- [EXERCISE GOAL]: Look below and pull out each line with the word "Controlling".

- [TASK INPUTS]:
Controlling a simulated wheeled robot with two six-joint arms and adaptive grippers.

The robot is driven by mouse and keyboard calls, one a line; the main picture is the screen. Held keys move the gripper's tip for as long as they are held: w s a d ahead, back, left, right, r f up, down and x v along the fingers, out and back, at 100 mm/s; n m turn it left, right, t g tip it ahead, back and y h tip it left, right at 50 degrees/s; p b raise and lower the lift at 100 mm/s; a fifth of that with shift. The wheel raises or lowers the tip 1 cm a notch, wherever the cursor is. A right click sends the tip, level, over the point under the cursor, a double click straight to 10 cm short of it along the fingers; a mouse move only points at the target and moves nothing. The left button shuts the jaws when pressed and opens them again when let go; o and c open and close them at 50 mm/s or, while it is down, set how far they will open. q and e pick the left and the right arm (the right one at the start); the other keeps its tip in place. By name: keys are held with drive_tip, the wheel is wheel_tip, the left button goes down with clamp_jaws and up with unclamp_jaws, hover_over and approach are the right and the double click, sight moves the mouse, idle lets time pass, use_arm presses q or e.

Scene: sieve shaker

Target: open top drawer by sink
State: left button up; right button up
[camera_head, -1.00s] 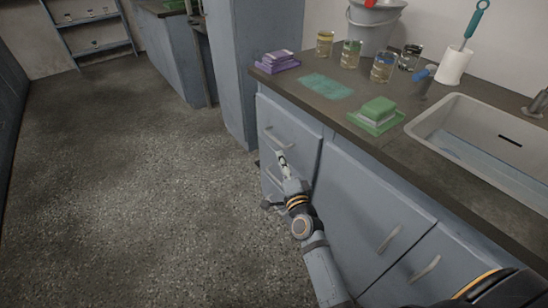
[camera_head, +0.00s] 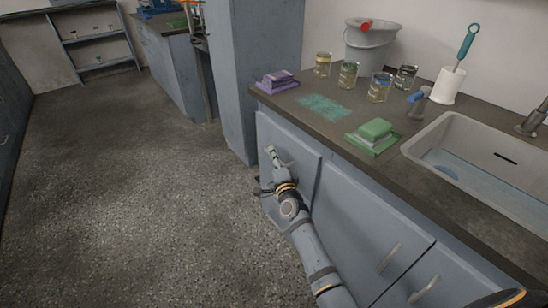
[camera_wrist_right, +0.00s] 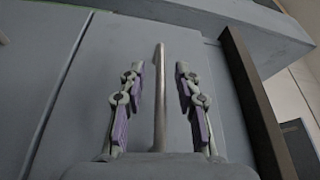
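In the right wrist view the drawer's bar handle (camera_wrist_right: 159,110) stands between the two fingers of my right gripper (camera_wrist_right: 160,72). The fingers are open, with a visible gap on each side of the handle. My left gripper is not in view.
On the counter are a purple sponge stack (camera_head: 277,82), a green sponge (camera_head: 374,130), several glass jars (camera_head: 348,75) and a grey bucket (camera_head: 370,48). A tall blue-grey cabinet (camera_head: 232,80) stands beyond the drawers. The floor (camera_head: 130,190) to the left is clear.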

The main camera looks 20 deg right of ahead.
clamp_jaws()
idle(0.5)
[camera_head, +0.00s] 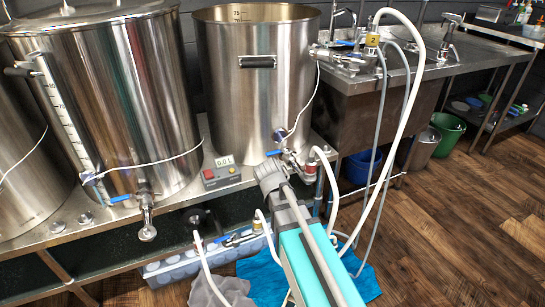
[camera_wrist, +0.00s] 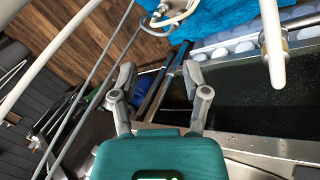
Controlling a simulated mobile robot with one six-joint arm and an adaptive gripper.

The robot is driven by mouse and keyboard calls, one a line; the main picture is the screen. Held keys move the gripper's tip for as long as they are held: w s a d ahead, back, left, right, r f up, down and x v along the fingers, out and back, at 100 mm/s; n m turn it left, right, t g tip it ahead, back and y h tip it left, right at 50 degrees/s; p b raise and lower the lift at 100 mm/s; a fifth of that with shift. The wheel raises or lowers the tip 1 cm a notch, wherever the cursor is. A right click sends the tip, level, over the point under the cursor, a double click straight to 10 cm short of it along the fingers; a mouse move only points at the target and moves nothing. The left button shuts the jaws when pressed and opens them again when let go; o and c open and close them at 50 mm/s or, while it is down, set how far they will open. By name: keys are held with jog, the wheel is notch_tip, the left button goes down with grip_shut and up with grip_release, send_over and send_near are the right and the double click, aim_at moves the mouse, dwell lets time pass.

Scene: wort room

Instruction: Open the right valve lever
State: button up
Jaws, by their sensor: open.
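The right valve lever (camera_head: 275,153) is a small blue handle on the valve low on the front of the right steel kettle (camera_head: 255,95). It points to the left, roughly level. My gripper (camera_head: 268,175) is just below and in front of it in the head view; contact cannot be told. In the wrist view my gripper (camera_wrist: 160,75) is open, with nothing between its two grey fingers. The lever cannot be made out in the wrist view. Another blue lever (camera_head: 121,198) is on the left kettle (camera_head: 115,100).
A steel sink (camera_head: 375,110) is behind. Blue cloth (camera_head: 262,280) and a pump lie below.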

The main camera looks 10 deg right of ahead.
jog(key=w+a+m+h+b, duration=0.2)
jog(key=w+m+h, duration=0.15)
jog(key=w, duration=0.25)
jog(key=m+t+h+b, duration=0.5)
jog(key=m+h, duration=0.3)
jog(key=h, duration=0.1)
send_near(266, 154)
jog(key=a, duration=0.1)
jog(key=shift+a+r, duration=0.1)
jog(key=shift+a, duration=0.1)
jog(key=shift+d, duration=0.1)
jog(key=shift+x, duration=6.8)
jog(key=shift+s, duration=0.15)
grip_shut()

- [RESULT OF THE EXERCISE]:
Controlling a simulated wheeled robot with two six-joint arms and adaptive grippers.
Controlling a simulated mobile robot with one six-joint arm and an adaptive gripper.

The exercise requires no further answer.